After an instant replay of first period, it was finally time to go to my 3rd period class, which was Regular Reading and Spelling (or Regular Spelling and Reading). It was a regular, not advanced, class, and it was taught by a black teacher, Mrs. Fricks. And I finally had a class with some black kids in it. (Yes, although I was unaware of it at the time, the racial overtones were staggering, to say the very least.) There were at least five of them from Jodie McClure- Sheryl Perry, Danny Polk, Lisa Miller, Shelby Murphy, and Bridget Wallace. I was happy about that and felt a little more comfortable. Unfortunately, after having to take a couple of tests to see what our level was, I was separated from the class and put in the back of the room, which ironically was called the “advanced section”. I would do higher level work separate from the rest of my class and graded accordingly, which meant that this became another “advanced” class, with me being the only “advanced” student that period. Interestingly, in all of the other Reading and Spelling classes, there were at least five kids who got put in the advanced section for each class. In one class, there were ten kids placed! My class was the only class where there was just one….me…..sitting back there. But hey, at least if I finished all of my work, I could get up and help some of my classmates, which I did. And this kept me from feeling like a total hermit.


4th period turned out to be my PE class, in which almost every 6th grade boy had to take, and if my memory serves me correctly, I believe that there was only one 6th grade boys PE class that year, and that there must’ve been close to 70 or 80 boys in that class alone. Maybe more. So every 6th grade boy was in that class, including my friends Roy, Tracy, Wilbert Thomas, Charlie, Shelby, and Danny, and a friend I had made over the summer, a fellow named Keith Taylor. This was going to be nothing like elementary school PE- we were going to be expected to “dress out’ in white shorts and a white t-shirt (white socks, too) and take showers. And no, I was NOT looking forward to that at all.
          

My 5th period class took place after the last lunch. There were 3 lunch periods, first, second, and third lunch, and I had the last lunch period. Once the lunch period was over and the bell rang, everyone would head for their 5th period class. This for me was Physical Science, and this class was located in the new building also. (My 3rd period class had been located in the annex building.) I came into the room and sat in the back on purpose, because this class was full and there wasn’t hardly an empty desk. I didn’t know anybody in this class either even though there were some black kids in the class. A girl sat in front of me and she turned around and spoke to me and said hello. I told her hi. She had a deep voice for a girl (that’s the first thing I noticed about her) and she asked me what my name was.
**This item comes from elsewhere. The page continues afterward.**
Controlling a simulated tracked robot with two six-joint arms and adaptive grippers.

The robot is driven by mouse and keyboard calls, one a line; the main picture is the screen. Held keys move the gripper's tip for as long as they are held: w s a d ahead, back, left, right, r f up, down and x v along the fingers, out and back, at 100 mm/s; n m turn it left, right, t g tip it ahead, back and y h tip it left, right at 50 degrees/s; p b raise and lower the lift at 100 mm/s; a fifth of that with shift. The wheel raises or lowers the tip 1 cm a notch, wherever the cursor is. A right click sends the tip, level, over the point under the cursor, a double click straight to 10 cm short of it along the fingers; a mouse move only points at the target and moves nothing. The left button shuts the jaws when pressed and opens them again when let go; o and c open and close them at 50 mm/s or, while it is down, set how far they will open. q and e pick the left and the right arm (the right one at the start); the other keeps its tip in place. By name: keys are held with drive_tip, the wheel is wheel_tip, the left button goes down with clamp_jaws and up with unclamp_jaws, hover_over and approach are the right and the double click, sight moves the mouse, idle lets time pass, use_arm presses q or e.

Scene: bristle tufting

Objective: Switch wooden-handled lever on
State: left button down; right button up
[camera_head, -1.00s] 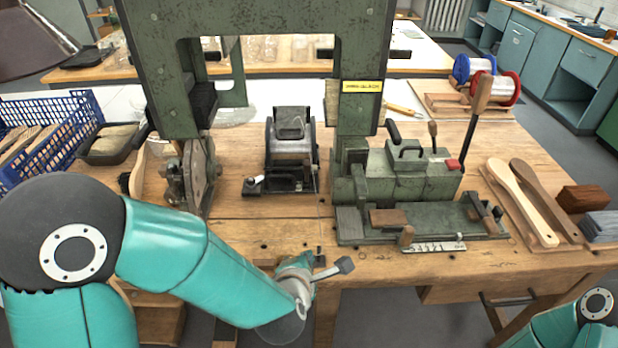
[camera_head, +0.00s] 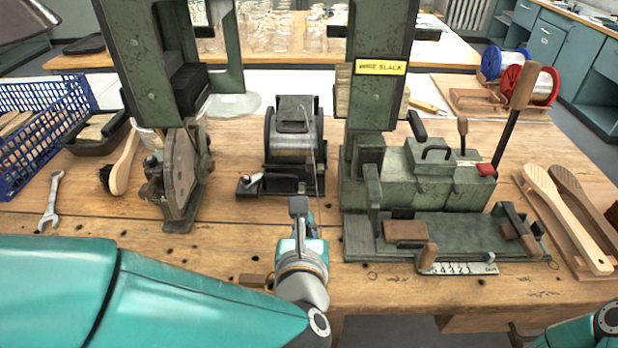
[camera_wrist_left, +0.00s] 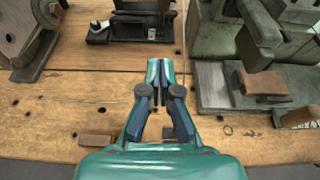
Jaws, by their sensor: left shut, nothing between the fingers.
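A tall lever with a wooden handle (camera_head: 525,86) rises at the right end of the green machine (camera_head: 425,185) and leans right. A shorter wooden-handled lever (camera_head: 462,128) stands on the same machine, left of the tall one. I cannot tell which is meant. My left gripper (camera_head: 300,207) is shut and empty above the front of the bench, left of the green machine and apart from it. In the left wrist view the gripper (camera_wrist_left: 162,75) points away over bare wood, with part of the machine at right. My right gripper is out of view; part of my right arm shows at bottom right.
A tall green frame (camera_head: 385,60) with a yellow label stands over the machine. A black-based device (camera_head: 290,145) with a thin wire sits ahead of the left gripper. A wrench (camera_head: 50,200) and blue crate (camera_head: 38,135) lie left, wooden brush bodies (camera_head: 565,220) right.

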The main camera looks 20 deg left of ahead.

I told her and I asked her what her name was. She said, “Vickie.” And that’s how I became friends with Vickie Starts, and we would spend the year talking to each other in our Science class.


My 6th period class would also result in a bit of history. I had Choir this period, and yes, I USED to like to sing. (Emphasis on USED TO-) From the start, I sat next to this real friendly guy who acted like he had been knowing me for a really long time. He did look familiar, but I didn’t recognize him. He told me we used to play together on the playground when we went to East Ward Elementary. However, he was always in a different homeroom from mine, so he was never in any of my classes back then. I remember playing with different boys on the playground whose names I didn’t know back then, but this one (and later on, another classmate would tell me the same thing, that he remembered me from East Ward) remembered and knew my name. His name was Wray Wade. And like me and Vickie 5th period, Wray and I clicked 6th period. We talked nonstop and became great friends. Unfortunately later on, we and two other black boys who sat at the other end of the room got into trouble for talking so much. The teacher, Miss McFarland, decided to fix things by switching Wray and one of the other boy’s seats. This meant that Wray switched places with one of the boys. Here’s the funny thing- now this boy and I became best friends that year and all the three years at Judson, and Wray and the other guy became really good friends. However, we ALL were really good friends that year and forward. So instead of Wray, that’s how Antonio Jackson and I became best buddies, and how Wray Wade and Brian Robertson became really good friends, and how we ALL became like the Four Musketeers during 6th period.

7th period was the Special Interests period, but for us 6th graders, we got moved around each six-weeks to a different teacher, and determining on who the teacher was, you either could talk quietly or keep your mouth shut and study or do homework. We couldn’t sign up for art, tennis, games, etc. yet- We wouldn’t be able to do that until the 7th grade. Then at 3:30pm, the final bell would rang and we’d have to go to the turnaround by the boys’ gym to find our buses. I got to sit down for the trip home this time, and that’s when I learned that the bus went through all the neighborhoods from I-20 (the Front) to Wells Street. No wonder it was so packed. We really needed two buses going through there, but that would’ve been too much like right. The first day of school, for what it was worth, wasn’t too bad, and it had obviously improved the second part of the day. But, how long would it last?